------ DATA EXCERPT
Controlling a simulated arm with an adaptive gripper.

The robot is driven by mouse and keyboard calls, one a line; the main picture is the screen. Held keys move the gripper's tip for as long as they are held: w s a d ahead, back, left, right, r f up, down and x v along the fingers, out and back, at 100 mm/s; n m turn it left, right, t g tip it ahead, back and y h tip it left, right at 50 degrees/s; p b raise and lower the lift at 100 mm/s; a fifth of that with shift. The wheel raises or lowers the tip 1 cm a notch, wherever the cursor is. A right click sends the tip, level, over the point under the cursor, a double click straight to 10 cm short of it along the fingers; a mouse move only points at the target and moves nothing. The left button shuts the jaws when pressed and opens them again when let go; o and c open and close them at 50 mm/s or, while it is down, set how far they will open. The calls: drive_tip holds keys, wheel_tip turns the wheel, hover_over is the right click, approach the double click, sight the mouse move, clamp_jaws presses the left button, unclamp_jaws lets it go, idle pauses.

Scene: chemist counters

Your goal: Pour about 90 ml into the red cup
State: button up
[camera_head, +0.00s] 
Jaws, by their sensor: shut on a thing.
------------
* TASK DETAILS:
Could you give again exactly the lines from the line containing "Your goal: Pour about 90 ml into the red cup" through the final line of the data above, and no others?

* RESULT OF THE TASK:
Your goal: Pour about 90 ml into the red cup
State: button up
[camera_head, +0.00s] 
Jaws, by their sensor: shut on a thing.

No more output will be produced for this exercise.